10. Retail takes the lead over financial services and telecom. Last year, financial services and telecom tied for first place with an overall score of 81 percent. This year, six of the seven overall industry scores fell, with telecom marking the most significant drop, down 11 points to 70 percent.

9. Education and government earned the lowest overall scores.

8. Japanese information security professionals marked the lowest confidence score of the 
nine countries surveyed, with an overall tally 48 percent, and placing the country in last place behind Germany, which scored 62 percent.

7. India, in its first year participating in the survey, had the highest overall score at 84 percent, higher than last year’s leader, the United States, which fell two points to second place with 78 percent.

6. Respondents noted they struggle 
to assess risks in an evolving threat landscape, but expressed confidence in abilities to mitigate security risks once identified.

5. The single biggest drop in risk assessment in 2017 is web applications, which fell from 80 percent to 62 percent. Accessing the services online and from mobile phones puts them at users’ fingertips but also creates security challenges.

4. Two new IT components were introduced for 2017 — containerization platforms and DevOps environments. DevOps is transforming the way software teams collaborate through increased consistency and automation, but it also introduces new security concerns. Respondents reported just 57 percent confidence in the ability to assess security during the DevOps process. Use of containerization technologies is exploding as organizations look to speed up innovation cycles. But only 52 percent of respondents noted their organizations knew how best to assess risks within container environments.

3. Risk assessment for mobile devices received a failing grade and again declined, from 65 percent in 2016 to 57 percent for 2017.

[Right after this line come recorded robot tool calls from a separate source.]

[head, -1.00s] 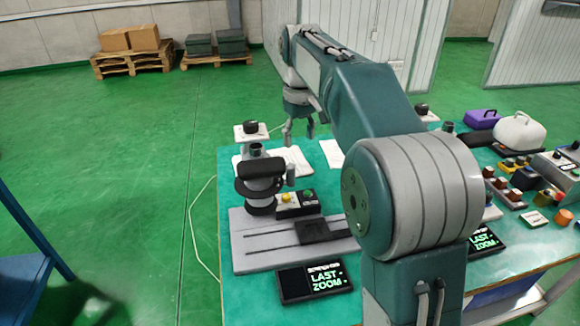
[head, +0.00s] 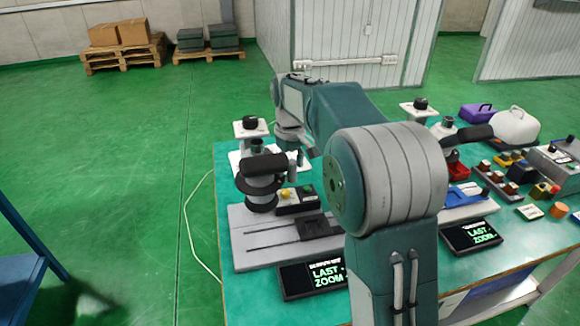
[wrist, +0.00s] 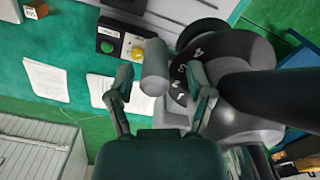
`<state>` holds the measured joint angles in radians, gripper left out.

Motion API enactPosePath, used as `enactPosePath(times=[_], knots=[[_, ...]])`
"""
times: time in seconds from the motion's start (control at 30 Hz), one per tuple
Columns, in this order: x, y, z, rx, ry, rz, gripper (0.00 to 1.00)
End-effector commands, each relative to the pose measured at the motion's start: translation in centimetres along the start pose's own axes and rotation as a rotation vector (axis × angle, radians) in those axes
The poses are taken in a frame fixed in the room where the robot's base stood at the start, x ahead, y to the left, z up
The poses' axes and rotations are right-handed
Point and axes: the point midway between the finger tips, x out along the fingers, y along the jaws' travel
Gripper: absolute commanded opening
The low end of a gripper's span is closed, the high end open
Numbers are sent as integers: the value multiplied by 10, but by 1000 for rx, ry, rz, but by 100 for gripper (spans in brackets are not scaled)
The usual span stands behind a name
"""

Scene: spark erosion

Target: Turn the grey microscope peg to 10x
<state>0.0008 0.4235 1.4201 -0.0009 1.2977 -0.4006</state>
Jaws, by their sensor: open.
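The microscope (head: 262,170) stands on a grey base at the left of the teal table. The grey peg (wrist: 155,68) sticks out from the side of its dark numbered ring (wrist: 184,80) in the wrist view. Some ring numbers show, but a 10 is not readable. My gripper (wrist: 160,74) is open, with one finger on each side of the peg in that view. I see a gap on both sides, and depth to the peg is hard to judge. In the head view the gripper is small and partly hidden beside the microscope.
A box with green and yellow buttons (wrist: 121,44) sits close to the peg. A "LAST ZOOM" display (head: 312,278) lies in front of the microscope base. My arm partly hides a second station with its own display (head: 470,236) to the right. Paper sheets (wrist: 47,80) lie on the table.

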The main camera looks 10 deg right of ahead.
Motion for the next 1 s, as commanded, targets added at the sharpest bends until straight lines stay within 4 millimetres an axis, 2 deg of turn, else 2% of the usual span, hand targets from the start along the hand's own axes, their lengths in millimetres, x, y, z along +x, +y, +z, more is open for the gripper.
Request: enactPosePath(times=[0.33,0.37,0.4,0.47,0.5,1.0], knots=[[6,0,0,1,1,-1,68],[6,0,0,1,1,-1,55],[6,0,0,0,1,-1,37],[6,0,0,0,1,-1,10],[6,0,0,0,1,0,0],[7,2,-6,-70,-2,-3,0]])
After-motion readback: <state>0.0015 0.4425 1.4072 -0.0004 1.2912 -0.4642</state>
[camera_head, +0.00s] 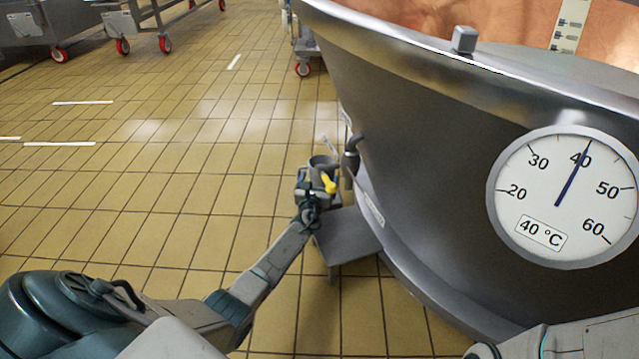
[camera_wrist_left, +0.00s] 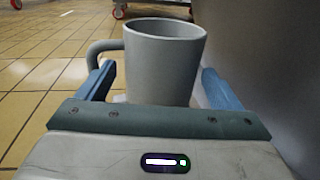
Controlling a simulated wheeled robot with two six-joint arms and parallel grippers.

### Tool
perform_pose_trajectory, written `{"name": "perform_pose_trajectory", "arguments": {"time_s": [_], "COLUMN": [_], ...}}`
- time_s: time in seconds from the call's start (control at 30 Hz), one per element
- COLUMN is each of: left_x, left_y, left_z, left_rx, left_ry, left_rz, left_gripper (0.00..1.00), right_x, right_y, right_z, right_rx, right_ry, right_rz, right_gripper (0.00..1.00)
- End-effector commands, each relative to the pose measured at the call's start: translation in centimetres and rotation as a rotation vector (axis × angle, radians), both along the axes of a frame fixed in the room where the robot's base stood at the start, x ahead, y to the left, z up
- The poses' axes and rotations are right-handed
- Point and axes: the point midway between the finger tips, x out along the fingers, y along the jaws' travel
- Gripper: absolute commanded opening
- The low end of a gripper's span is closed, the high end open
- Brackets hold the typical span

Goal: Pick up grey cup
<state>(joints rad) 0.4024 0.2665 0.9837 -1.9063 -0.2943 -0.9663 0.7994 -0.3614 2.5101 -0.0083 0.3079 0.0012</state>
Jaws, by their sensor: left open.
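The grey cup (camera_wrist_left: 165,65) stands upright between the two blue fingers of my left gripper (camera_wrist_left: 158,72) in the left wrist view. Its handle is on the left, close to the left finger. A gap shows between the cup and the right finger. The gripper is open around the cup, and the cup's base is hidden behind the gripper body. In the head view the cup's rim (camera_head: 323,161) shows just beyond my left gripper (camera_head: 317,177), beside the vat. My right gripper is out of the picture; only part of that arm shows at the bottom right.
The large steel vat (camera_head: 420,150) with a dial gauge (camera_head: 565,197) reading 40 °C fills the right. Wheeled carts stand at the back. Tiled floor is clear on the left.

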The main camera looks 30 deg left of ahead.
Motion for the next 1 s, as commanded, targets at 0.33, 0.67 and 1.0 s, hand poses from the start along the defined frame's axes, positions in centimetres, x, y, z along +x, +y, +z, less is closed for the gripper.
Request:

2. Cloud software as a service (SaaS) and infrastructure as a service (IaaS) were two of the lowest scoring risk assessment areas last year. SaaS and IaaS were combined with platform as a service (PaaS) for the 2017 survey, and the new “cloud environments” component scored 60 percent.

And the top takeaway:  

1. Last year, respondents rated their organizations’ ability to assess security risks associated with 10 different IT components. In 2017, corresponding scores fell by an average of 12 percentage points.